The power company has undertaken an ambitious programme which will see a total investment of around US$120M over the next half-decade, according to a statement from Mr. Hinds who has cabinet responsibility for the electricity sector.

Expenditure of US$23.5M – US$21M of which will be taken from an Inter-American Development Bank-funded progamme worth US$27.4M – has been earmarked to provide access to electricity to more than 30,000 households in some 200 low income areas around the country.

One of the more important elements within the project is an extensive upgrading of GPL’s generation capabilities which sees the company installing a total of 60-65 megawatts of new electricity generation units under a phased programme schedule.

The steam generating station at Kingston and several diesel generators and other, smaller, generators are to be retired to make way for more up-to-date equipment, the statement said.

And in what appears to be a major breakthrough in a previous agreement deadlock on outsourcing power generation, part of the company’s plans to improve power generation is to contract Independent Power Producers (IPPs).

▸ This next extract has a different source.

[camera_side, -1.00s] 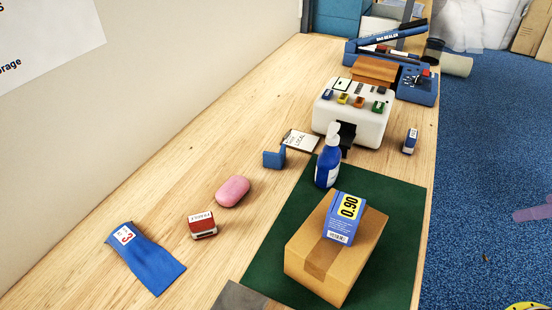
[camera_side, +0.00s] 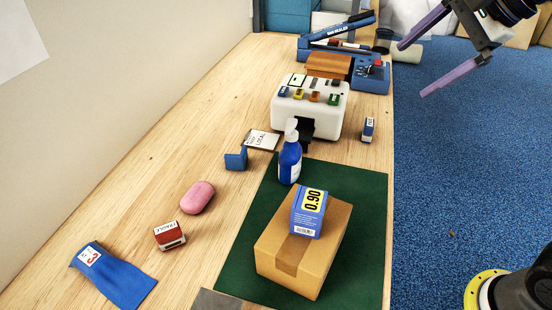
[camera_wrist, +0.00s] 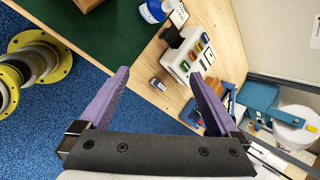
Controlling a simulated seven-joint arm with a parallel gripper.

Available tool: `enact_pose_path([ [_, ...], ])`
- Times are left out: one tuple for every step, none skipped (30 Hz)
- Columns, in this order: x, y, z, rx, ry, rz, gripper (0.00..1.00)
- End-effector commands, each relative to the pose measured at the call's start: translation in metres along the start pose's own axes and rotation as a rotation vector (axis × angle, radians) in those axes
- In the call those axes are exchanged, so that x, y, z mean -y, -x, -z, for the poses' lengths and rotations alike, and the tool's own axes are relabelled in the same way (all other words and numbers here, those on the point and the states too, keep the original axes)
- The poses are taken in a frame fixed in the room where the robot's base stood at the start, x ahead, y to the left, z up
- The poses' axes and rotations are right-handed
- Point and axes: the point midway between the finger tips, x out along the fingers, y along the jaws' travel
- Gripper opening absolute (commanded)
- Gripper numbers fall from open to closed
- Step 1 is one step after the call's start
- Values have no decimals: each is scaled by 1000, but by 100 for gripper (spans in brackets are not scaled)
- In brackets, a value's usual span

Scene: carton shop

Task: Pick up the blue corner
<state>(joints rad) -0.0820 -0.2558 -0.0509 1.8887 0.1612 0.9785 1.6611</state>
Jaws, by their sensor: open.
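The blue corner (camera_side: 236,158) is a small blue angled piece on the wooden bench, left of the blue pump bottle and beside a white label card. I cannot make it out in the wrist view. My gripper (camera_side: 411,71) is open and empty, with purple fingers spread apart. It is high at the upper right of the side view, over the blue floor side, well away from the corner. In the wrist view my gripper (camera_wrist: 160,73) has a small blue stamp visible between its fingers, far below.
A white machine (camera_side: 310,108) with coloured buttons stands behind the pump bottle (camera_side: 290,160). A carton (camera_side: 325,258) with a blue box (camera_side: 309,212) on top sits on the green mat (camera_side: 362,215). Pink soap (camera_side: 197,197), a red stamp (camera_side: 170,236) and a blue pouch (camera_side: 112,275) lie nearer.

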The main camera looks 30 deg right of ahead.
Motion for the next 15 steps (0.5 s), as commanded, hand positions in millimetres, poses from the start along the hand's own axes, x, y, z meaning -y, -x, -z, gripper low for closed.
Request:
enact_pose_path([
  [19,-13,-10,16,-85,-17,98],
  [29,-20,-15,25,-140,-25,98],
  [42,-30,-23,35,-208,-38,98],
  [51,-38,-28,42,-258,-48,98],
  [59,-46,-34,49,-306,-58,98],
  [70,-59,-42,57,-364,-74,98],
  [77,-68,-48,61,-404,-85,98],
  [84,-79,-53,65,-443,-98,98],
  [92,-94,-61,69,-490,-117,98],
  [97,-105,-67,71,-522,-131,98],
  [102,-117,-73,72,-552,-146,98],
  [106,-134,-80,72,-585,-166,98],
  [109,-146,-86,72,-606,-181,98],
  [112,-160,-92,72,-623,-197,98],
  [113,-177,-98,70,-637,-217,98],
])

These include the Guyana Sugar Corporation planned co-generation facility at Skeldon and DELTA’s Wind Power farm at Hope Beach, both within the Berbice area.

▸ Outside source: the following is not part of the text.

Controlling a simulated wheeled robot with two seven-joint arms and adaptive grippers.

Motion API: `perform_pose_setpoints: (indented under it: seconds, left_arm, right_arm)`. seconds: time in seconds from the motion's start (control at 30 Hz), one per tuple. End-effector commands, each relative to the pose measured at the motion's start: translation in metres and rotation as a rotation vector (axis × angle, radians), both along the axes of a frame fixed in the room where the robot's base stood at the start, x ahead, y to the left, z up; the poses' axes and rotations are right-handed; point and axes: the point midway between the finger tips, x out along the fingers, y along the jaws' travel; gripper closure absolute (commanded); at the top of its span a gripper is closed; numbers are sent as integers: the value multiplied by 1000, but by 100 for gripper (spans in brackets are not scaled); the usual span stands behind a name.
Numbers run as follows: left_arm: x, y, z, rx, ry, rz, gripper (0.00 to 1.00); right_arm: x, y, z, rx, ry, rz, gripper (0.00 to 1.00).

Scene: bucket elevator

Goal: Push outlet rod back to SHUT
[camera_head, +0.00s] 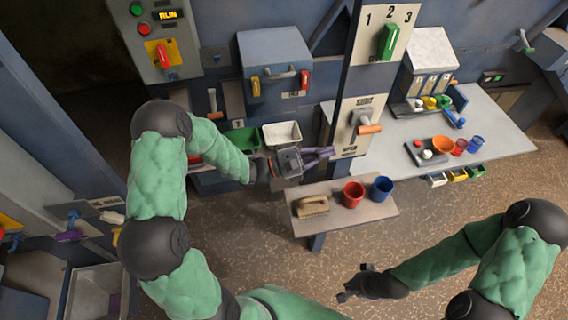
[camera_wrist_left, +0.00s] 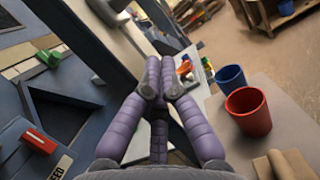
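The outlet plate (camera_head: 351,143) is on the post in the head view, with small lettering that seems to read SHUT at its top and OPEN at its bottom. Its rod ends in an orange grip (camera_head: 370,129), which sticks out to the right, roughly mid-plate. My left gripper (camera_head: 332,152) has purple fingers and is just left of the plate's lower part, apart from the orange grip. In the left wrist view its fingertips (camera_wrist_left: 160,72) are together with nothing visible between them. My right gripper (camera_head: 352,286) is low in the head view, away from the plate; its finger gap is unclear.
A larger table (camera_head: 500,135) with a tray and bowls is behind the post. Open floor lies in front of the bench.

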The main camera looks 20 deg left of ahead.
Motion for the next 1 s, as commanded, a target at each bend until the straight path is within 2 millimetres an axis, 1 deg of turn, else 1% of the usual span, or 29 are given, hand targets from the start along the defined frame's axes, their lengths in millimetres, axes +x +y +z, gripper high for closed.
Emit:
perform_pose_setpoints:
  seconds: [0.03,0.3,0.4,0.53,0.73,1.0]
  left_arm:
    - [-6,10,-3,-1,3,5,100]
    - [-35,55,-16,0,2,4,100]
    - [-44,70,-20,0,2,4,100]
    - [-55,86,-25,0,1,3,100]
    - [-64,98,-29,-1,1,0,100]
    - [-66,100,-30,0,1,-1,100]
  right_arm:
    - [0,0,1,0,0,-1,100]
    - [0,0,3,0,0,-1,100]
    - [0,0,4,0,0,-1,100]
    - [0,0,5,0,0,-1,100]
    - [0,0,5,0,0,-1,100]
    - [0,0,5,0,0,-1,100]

According to the release, the power company “hopes that the costs of electricity purchased from the IPPs would be no greater than the costs incurred by the sets being replaced.”

GPL also plans to take steps to reduce overall losses by up to 30% during the five-year duration of the plan.

It plans to spend some US$21M on improving its transmission and distribution systems – including the construction of a number of sub-stations – which should reduce technical losses while improving voltage levels.

GPL also projects completing the conversion of 50 cycle areas in Georgetown and its environs to 60 cycles, after which it will retire the frequency conversion station at Sophia.

Regarding the reduction of commercial losses or theft of electricity, the company will be addressing the problem by “checking all meters, replacing all defective ones and changing all meter installations to the new standard.”, a projected investment of US$2M.

GPL is seeking the Government of Guyana’s aid in accessing concessionary financing for the project which it believes will bring additional financing costs not accounted for in the initial investment figures, the statement said.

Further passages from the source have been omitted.